Launched in August of 2017 the Questions and Answers section is vastly underutilized by business owners. If you are not monitoring this and responding as a business, it can result in misinformation about your business, irrelevant/off-topic questions, or worse create reputation issues as this is a crowd-sourced feature and any user can ask questions and provide answers. The idea is to provide searchers with even more details about a business and help influence their decision to make a purchase or book an appointment.
1. Monitor & Respond to Questions
You should be monitoring these questions. Make sure you check off the option in your Google Business Profile settings under “Notifications” to receive email alerts about Q&As.

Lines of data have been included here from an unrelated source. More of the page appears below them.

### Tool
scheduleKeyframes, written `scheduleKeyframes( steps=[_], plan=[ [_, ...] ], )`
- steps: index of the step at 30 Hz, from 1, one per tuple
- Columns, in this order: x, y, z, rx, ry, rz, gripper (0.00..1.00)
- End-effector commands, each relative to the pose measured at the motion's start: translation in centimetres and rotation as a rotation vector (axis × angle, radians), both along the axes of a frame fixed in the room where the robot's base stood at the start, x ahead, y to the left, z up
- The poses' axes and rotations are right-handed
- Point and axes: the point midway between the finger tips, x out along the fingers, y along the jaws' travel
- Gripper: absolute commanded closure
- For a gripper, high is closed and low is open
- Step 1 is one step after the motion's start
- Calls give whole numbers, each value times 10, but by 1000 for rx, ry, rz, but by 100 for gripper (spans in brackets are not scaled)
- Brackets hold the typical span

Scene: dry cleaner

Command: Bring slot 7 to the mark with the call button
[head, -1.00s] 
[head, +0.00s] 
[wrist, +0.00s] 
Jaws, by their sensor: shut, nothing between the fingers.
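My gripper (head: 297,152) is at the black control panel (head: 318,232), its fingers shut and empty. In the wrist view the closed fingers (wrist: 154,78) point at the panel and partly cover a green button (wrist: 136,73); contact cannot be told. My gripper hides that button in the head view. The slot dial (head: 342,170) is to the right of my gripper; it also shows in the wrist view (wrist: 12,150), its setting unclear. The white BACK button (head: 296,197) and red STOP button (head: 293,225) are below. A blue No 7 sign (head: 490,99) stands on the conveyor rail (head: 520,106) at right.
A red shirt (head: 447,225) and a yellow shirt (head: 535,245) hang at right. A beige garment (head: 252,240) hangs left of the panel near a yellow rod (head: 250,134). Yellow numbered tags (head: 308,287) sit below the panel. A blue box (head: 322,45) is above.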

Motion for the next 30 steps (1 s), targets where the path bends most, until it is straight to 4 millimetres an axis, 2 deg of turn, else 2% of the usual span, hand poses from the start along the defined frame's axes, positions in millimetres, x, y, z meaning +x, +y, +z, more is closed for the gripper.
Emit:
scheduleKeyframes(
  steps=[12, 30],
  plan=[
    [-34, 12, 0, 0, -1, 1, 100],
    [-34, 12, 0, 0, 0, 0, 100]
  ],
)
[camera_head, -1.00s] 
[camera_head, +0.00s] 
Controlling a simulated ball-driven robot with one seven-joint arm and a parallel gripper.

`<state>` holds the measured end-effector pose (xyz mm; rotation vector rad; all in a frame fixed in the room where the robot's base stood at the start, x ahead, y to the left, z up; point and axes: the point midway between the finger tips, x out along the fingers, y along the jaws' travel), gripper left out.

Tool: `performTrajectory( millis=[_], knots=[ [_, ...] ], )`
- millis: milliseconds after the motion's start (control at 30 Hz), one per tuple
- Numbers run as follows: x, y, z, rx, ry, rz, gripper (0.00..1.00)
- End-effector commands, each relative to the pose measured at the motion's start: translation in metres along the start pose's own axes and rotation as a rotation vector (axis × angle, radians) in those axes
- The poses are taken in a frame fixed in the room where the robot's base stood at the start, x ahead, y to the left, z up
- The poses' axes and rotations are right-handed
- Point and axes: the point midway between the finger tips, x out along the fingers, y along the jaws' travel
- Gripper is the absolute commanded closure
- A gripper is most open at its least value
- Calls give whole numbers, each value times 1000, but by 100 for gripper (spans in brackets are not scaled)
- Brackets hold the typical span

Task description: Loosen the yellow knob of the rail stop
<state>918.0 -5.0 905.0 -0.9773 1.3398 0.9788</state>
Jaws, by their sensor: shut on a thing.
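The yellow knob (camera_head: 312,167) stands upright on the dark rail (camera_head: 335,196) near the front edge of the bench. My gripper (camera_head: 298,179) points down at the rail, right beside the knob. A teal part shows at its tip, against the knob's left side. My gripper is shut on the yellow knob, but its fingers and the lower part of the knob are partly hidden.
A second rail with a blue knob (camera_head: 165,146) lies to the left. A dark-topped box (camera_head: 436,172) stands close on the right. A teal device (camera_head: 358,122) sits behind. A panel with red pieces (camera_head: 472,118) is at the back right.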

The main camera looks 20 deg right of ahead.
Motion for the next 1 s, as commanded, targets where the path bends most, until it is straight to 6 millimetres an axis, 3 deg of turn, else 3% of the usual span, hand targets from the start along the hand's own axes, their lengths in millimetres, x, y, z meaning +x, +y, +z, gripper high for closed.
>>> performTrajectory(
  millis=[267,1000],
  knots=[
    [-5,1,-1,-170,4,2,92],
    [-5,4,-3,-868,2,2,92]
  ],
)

Our Reputation Builder software provides Google Q&A monitoring as well: business owners receive an email alert when new questions and answers are added. You can manage your questions and answers by updating the status to open, closed, or reported, see all the answers, and click to view/respond to a specific question on your listing. Watch our video that goes over Google’s Questions and Answers feature and see how our Reputation Builder monitoring feature works.

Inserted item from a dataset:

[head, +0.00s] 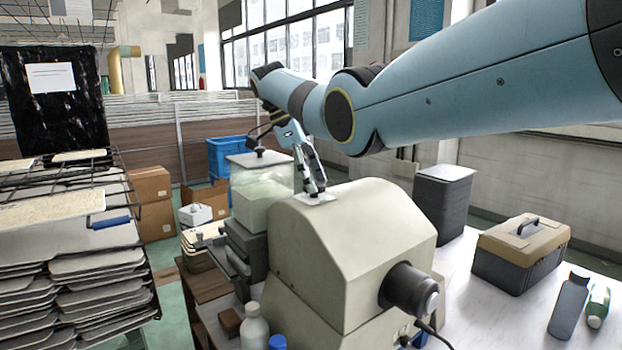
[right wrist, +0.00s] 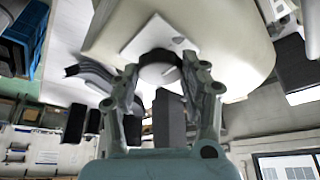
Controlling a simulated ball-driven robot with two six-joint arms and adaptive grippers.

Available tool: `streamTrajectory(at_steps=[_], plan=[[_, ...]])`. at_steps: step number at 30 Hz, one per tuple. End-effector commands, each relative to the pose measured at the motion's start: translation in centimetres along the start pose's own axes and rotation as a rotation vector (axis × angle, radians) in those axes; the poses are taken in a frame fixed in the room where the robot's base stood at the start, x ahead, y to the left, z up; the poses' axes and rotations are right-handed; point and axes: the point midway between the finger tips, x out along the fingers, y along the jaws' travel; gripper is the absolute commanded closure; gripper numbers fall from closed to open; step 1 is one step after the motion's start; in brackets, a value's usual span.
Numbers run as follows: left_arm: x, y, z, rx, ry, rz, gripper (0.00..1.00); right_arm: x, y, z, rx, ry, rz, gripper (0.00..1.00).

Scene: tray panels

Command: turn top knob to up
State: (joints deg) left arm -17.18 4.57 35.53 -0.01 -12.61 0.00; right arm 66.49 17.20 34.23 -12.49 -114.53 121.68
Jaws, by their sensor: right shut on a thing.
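A beige machine (head: 365,235) with a rounded top stands on the table. A small white plate (head: 313,199) lies on its top; it also shows in the right wrist view (right wrist: 140,42). The top knob (right wrist: 160,72), dark and round, sits on this plate between my fingertips. My right gripper (head: 316,188) reaches down to it from above, its fingers on either side of the knob and shut on it. The fingers hide most of the knob in the head view. I cannot tell which way the knob points. My left gripper is not in view.
A dark cylinder (head: 410,288) sticks out of the machine's front. A toolbox (head: 520,252), a grey bottle (head: 569,305) and a green bottle (head: 598,305) stand at right. A dark bin (head: 441,205) stands behind. A tray rack (head: 75,250) fills the left side.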

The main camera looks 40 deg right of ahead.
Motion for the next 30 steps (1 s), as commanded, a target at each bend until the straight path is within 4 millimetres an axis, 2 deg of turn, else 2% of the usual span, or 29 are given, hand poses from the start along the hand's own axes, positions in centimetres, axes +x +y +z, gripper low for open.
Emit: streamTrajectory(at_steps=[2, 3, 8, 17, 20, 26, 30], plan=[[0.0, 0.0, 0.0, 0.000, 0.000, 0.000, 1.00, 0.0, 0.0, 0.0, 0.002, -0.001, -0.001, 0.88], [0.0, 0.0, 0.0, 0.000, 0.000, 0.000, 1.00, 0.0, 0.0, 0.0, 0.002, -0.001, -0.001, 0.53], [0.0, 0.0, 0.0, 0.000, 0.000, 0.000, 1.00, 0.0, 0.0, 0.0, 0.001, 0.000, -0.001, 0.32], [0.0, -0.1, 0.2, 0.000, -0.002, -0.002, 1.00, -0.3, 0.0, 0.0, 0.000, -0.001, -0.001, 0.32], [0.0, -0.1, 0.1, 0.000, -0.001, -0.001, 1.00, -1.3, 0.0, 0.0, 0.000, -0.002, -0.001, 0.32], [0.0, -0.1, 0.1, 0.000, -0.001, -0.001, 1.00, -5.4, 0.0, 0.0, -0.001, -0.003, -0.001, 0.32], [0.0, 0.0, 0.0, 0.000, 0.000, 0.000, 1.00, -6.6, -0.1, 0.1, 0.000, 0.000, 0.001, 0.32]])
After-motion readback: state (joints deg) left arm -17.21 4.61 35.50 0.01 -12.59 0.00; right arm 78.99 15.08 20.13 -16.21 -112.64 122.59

Q&A is now accessible from the New Merchant Experience (NMX), however, all this does is open up a pop-up window with your Q&A. So it’s not much more convenient than simply scrolling down to your Q&A section and clicking on it.
Respond to the questions – provide answers to users, even if someone else has already given the correct information. Seeing a direct response from a business owner will help validate the other responses, and it’s an engagement opportunity with a potential customer.
2. Report Spam, Inappropriate, or Off topic Questions
If you are getting spam, off-topic, or inappropriate questions, report them. The only way to help keep your profile clean is by maintaining it.
3. Address Complaints & Comments
If a user has left a complaint or comment about the business rather than a question, you can approach this the same way you would a negative review. Users have the ability to edit or remove comments, so there’s a chance that once you help in finding a solution the comment/complaint could be removed.
4. Create Your Own FAQs
Get all your FAQs into your business profile. If you already have a list of frequently asked questions on your own website, add them to your business profile. Source the questions and answers in advance and have them there for searchers.
Tip: Around the holidays, you can prepare by informing the influx of customers about specific holiday changes to your business policies, hours, and sales by updating your GBP Q&A section. This advice applies as well to seasonal businesses: if the services or products you provide change seasonally, be sure to update your Questions and Answers to best reflect your business’ focus (for example, snow removal in winter and lawn maintenance in the summer).